Nissan UK-built Qashqais accused of emission cheat by South Korea
Nissan Qashqai cars built at the firm's Sunderland plant in the UK were fitted with so-called emissions defeat devices, South Korean officials allege.
South Korea's government said earlier it plans to fine the Japanese company 330 million won (£195,000; $279,920) for manipulating emissions tests.
It is the first time Nissan has been officially accused of cheating. It "firmly" denies the accusation.
The UK said its tests had found no evidence of cheating.
However, it tested older models - the Euro 5, while South Korea tested a Euro 6.
The Department for Transport said that it would continue to monitor emissions investigations in other countries with interest.
A spokesperson said two models had been checked as part of its emissions testing programme but were not found to be manipulating the results, adding that it was too early to tell whether new tests were required in light of the latest news.
Nissan has also been tested by the European Union for emissions standards, but it similarly concluded that Nissan vehicles used no illegal devices. The company said the South Korean authorities' findings differed from those of the EU.
Nissan is the second car manufacturer to have been accused of using emissions-cheating software.
In September, Volkswagen admitted cheating emissions tests in the US across its range of models affecting up to 11 million cars.
And last month, Japanese car manufacturer Mitsubishi Motors admitted it falsified fuel efficiency test data for decades.
Nissan is set to become Mitsubishi's biggest shareholder after agreeing last week to buy a 34% stake in the company.
South Korean's environment ministry probed 20 diesel car models in the wake of the Volkswagen emissions scandal. Only the Nissan Qashqai failed the test.
It plans a recall and to sue the head of Nissan's South Korean operations.
Hong Dong-kon, a director at the ministry, said the SUV's emission reduction device stopped operating when the engine's temperature reached 35 Celsius, about 30 minutes after the engine began to work.
"Usually, some cars turn off the emission reduction device when the temperature reaches 50 degrees Celsius, to prevent the engine from overheating.
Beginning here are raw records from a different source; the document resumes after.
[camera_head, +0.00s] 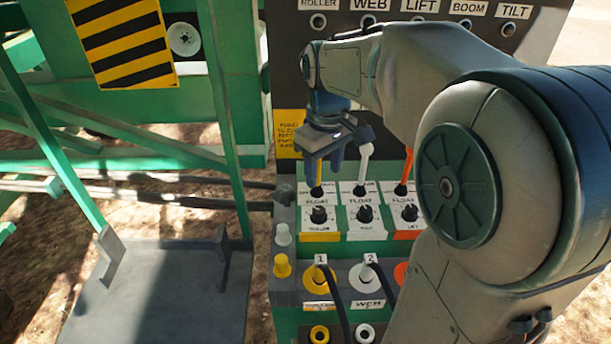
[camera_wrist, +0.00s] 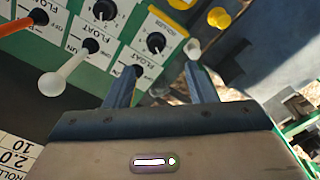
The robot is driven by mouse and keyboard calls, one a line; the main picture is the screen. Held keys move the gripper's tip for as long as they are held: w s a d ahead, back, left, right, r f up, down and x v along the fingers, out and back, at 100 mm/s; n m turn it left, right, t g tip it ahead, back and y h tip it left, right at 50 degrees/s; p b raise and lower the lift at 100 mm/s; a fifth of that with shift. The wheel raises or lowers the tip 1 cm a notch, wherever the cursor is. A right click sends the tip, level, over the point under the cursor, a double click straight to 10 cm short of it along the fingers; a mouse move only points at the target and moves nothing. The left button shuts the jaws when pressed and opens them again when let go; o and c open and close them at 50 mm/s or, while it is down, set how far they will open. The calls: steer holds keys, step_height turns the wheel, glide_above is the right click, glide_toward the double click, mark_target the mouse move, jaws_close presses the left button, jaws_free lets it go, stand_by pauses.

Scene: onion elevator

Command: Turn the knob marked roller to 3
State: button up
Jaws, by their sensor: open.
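The roller knob (camera_head: 319,215) is the leftmost of the black FLOAT knobs, above a yellow label on the control panel. It also shows in the wrist view (camera_wrist: 156,42), beside its yellow ROLLER label. Its pointer setting is too small to read. My gripper (camera_head: 323,172) is open, above the knob in the head view, around the level of the yellow lever (camera_head: 322,166). In the wrist view my gripper (camera_wrist: 162,67) has its fingers spread and nothing between them; the knob lies beyond the fingertips, nearer the left finger. The gripper hides part of the yellow lever.
A white lever (camera_head: 364,164) and an orange lever (camera_head: 406,168) stand to the right. Other FLOAT knobs, web (camera_head: 364,213) and lift (camera_head: 409,212), sit beside the roller knob. A yellow cap (camera_head: 282,266) and black cables are below. A grey platform (camera_head: 160,300) lies left.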

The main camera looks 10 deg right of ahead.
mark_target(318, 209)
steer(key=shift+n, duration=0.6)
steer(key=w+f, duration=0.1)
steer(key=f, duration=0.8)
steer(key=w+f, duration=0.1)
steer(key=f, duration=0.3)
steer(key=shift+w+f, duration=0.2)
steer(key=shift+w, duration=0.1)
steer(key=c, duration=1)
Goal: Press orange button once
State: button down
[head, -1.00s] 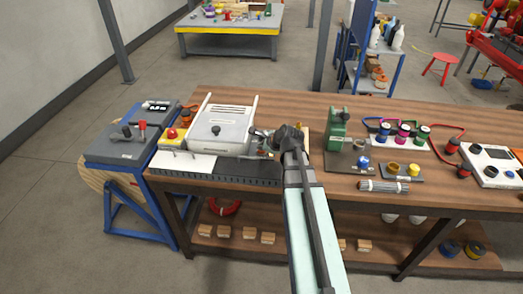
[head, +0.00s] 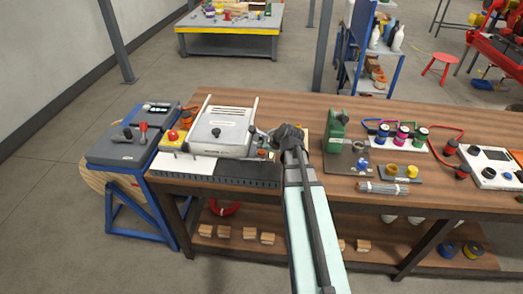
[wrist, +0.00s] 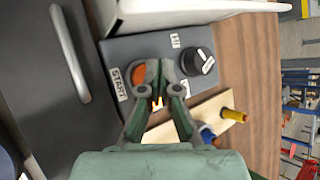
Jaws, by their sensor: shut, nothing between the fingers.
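The orange button (wrist: 138,76) sits on a grey control panel (wrist: 122,50) beside a label reading START, in the wrist view. It is partly covered by my left finger. I cannot tell whether the fingers touch the panel or the button. In the head view my gripper (head: 268,143) is at the right side of the white-lidded machine (head: 222,126), and my arm hides part of the panel there.
A black knob (wrist: 198,63) is right of my fingers. A wooden board (wrist: 190,120) with a yellow peg (wrist: 234,115) and a blue peg (wrist: 207,136) lies close by. In the head view, a green device (head: 336,132) stands right of my arm, and a red mushroom button (head: 172,135) is at the left.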

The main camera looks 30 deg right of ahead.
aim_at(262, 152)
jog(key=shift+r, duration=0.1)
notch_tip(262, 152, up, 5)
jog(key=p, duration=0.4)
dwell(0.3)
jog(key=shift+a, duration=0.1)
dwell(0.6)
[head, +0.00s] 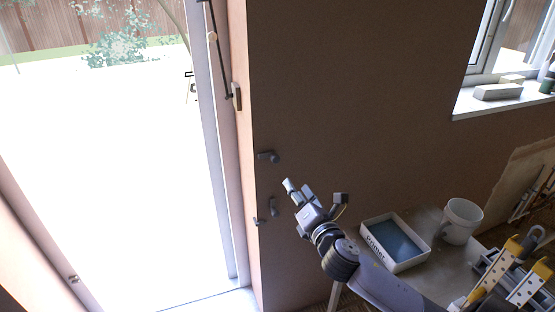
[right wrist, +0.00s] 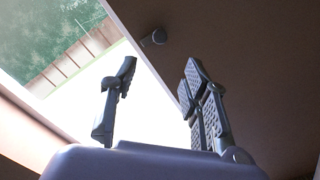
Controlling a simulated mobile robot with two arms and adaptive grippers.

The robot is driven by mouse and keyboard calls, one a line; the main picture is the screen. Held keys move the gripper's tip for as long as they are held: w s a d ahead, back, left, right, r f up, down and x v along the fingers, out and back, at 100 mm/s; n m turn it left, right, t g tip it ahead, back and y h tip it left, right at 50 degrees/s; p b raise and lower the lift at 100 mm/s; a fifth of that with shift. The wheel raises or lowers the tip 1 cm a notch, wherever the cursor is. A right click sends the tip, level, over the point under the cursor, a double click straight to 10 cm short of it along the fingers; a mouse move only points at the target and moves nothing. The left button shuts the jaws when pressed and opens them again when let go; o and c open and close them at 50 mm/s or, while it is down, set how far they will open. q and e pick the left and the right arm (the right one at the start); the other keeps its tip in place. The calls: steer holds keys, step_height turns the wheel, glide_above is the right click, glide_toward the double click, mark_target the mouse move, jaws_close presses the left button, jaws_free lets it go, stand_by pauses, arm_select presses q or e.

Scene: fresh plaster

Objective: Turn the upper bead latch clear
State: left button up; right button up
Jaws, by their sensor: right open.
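The upper bead latch (head: 268,157), a small dark grey handle, sits on the brown wall beside the doorway edge. It appears to point right. A similar dark fitting (head: 273,206) sits lower on the wall, with a small one (head: 257,221) to its left. My right gripper (head: 298,188) is open and empty, below and right of the upper latch, apart from it. In the right wrist view, the open fingers (right wrist: 160,80) point up toward a dark rounded latch (right wrist: 155,37) beyond the tips; it is probably the upper one. My left gripper is out of view.
A bright open doorway (head: 110,170) is at the left. A white tray (head: 371,248) with blue-grey content and a white bucket (head: 461,221) stand low at right. A window sill (head: 495,105) holds blocks. The wall above the gripper is clear.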

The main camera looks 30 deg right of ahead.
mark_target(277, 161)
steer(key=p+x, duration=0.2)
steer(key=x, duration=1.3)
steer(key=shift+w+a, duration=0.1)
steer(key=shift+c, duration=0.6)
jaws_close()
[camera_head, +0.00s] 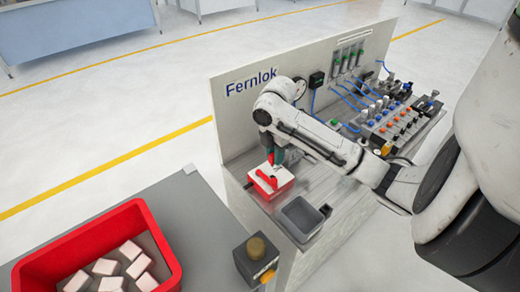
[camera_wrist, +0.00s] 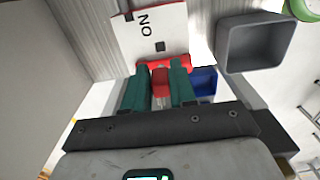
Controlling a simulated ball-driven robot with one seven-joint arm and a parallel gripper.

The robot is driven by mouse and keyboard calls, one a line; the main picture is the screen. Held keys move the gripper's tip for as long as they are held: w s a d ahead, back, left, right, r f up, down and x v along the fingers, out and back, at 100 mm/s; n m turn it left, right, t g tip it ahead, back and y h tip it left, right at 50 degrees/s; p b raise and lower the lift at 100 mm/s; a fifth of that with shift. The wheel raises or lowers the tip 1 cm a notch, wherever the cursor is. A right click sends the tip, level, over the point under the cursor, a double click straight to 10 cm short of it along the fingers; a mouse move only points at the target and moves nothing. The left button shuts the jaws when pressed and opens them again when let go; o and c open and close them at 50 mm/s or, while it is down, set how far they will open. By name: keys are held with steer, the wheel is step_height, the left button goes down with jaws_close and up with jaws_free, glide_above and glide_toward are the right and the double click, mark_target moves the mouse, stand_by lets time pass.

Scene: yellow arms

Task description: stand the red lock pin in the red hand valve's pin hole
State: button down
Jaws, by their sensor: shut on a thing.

The Qashqai was the only vehicle that turned it off at 35 degrees,'' Mr Hong said.
When the emission reduction device stopped working, the Nissan vehicle's level of emissions was about the same or slightly higher than that of diesel cars of Volkswagen, which was fined for cheating on emissions tests.
"All auto experts expressed the opinion that it was clearly a manipulation of the emissions reduction device,'" Mr Hong added.
In a statement, Nissan said: "Nissan does not manipulate data related to our vehicles. The Nissan Qashqai has been correctly homologated under Korean regulations. Nissan has not and does not employ illegal defeat or cheat devices in any of the cars that we make.
"Furthermore, following stringent testing and using similar standards to the Korean tests, EU authorities have concluded that Nissan vehicles they tested used no illegal defeat device.
"Although the conclusions reached by the Korean authorities are inconsistent with those of other regulators, Nissan will carefully assess and consider appropriate next steps.
"Nissan is committed to upholding the law and meeting or exceeding regulations in every market where we operate. We are continuing to work with the Korean authorities."
More than 2 million cars have rolled of the assembly line at the Sunderland plant since Nissan began production of the car in 2006.
It is one of Europe's best selling cars and in February Nissan celebrated the fact that it had built more Qashqais than any other car in its three decades of manufacturing in Europe.